ON THE SPECTRA OF THE OPERATOR $\mathit{B}(\tilde{\mathit{r}},\tilde{\mathit{s}})$ MAPPING IN ${\left({\mathit{w}}_{\mathbf{\infty }}\left(\mathit{\lambda }\right)\right)}_{\mathit{a}}$ AND ${\left({\mathit{w}}_{\mathbf{0}}\left(\mathit{\lambda }\right)\right)}_{\mathit{a}}$ WHERE $\mathit{\lambda }$ IS A NONDECREASING EXPONENTIALLY BOUNDED SEQUENCE

Abstract

Given any sequence $a=(a_n{)}_{n\ge 1}$ of positive real numbers and any set $E$ of complex sequences, we write $E_a$ for the set of all sequences $x=(x_n{)}_{n\ge 1}$ such that $x/a=(x_n/a_n{)}_{n\ge 1}\in E$. We denote by $W_a\left(\lambda \right)$ $={\left(w_{\mathrm{\infty }}\left(\lambda \right)\right)}_a$ and $W_a^0\left(\lambda \right)={\left(w_0\left(\lambda \right)\right)}_a$ the sets of all sequences $x$ such that $\underset{n}{sup}\left({\lambda }_n^{-1}\sum _{k=1}^n\left|x_k\right|/a_k\right)<\mathrm{\infty }$ and $\underset{n\to \mathrm{\infty }}{lim}\left({\lambda }_n^{-1}\sum _{k=1}^n\left|x_k\right|/a_k\right)=0$, where $\lambda$ is a nondecreasing exponentially bounded sequence. In this paper we recall some properties of the Banach algebras $(W_a\left(\lambda \right),W_a\left(\lambda \right))$, and $(W_a^0\left(\lambda \right),W_a^0\left(\lambda \right))$, where $a$ is a positive sequence.
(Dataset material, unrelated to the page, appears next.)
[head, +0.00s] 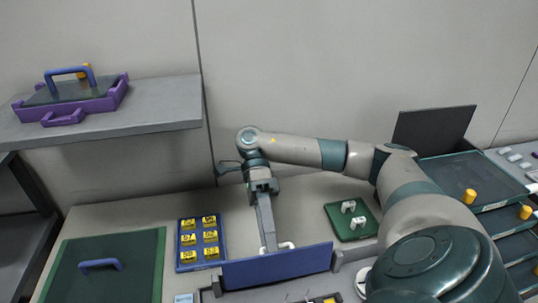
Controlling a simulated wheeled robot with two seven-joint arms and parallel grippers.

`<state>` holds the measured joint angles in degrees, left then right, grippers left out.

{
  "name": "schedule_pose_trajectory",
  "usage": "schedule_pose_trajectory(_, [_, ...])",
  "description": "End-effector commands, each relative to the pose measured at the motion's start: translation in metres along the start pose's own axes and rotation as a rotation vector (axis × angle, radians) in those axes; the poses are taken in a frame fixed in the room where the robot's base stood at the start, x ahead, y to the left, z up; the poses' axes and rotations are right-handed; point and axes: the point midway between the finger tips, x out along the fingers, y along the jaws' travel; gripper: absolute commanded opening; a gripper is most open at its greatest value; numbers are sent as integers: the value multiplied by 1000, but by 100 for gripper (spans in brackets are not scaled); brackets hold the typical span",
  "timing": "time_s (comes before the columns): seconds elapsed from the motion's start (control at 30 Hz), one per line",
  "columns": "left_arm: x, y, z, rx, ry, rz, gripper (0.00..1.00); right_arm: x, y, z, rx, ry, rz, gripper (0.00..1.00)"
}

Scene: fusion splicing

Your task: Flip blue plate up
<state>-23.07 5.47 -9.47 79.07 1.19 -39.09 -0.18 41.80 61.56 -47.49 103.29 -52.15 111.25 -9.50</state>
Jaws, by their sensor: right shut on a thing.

We then consider the operator ${\mathrm{\Delta }}_{\rho }$, definedby ${\left[{\mathrm{\Delta }}_{\rho }x\right]}_n=x_n-{\rho }_{n-1}{x}_{n-1}$ for all $n\ge 1$ with the convention $x_0$, ${\rho }_0=0$, and we give necessaryand sufficient conditions for the operator ${\mathrm{\Delta }}_{\rho }:E\to E$ to be bijective, for $E=w_0\left(\lambda \right)$, or $w_{\mathrm{\infty }}\left(\lambda \right)$. Then we consider the generalized operator of the first difference $B(\tilde{r},\tilde{s})$, where $\tilde{r},\tilde{s}$ are two convergent sequences, and defined by ${\left[B(\tilde{r},\tilde{s})x\right]}_n=r_n{x}_n+s_{n-1}{x}_{n-1}$ for all $n\ge 1$ with the convention $x_0,s_0=0$. Then we deal with the operator $B(\tilde{r},\tilde{s})$ mapping in either of the sets $W_a\left(\lambda \right)$, or $W_a^0\left(\lambda \right)$. We then apply the previous results to explicitly calculate the spectrum of $B(\tilde{r},\tilde{s})$ over each of the spaces $E_a$, where $E=w_0\left(\lambda \right)$, or $w_{\mathrm{\infty }}\left(\lambda \right)$. Finally we give a characterization of the identity ${\left(W_a\left(\lambda \right)\right)}_{B(r,s)}=W_b\left(\lambda \right)$.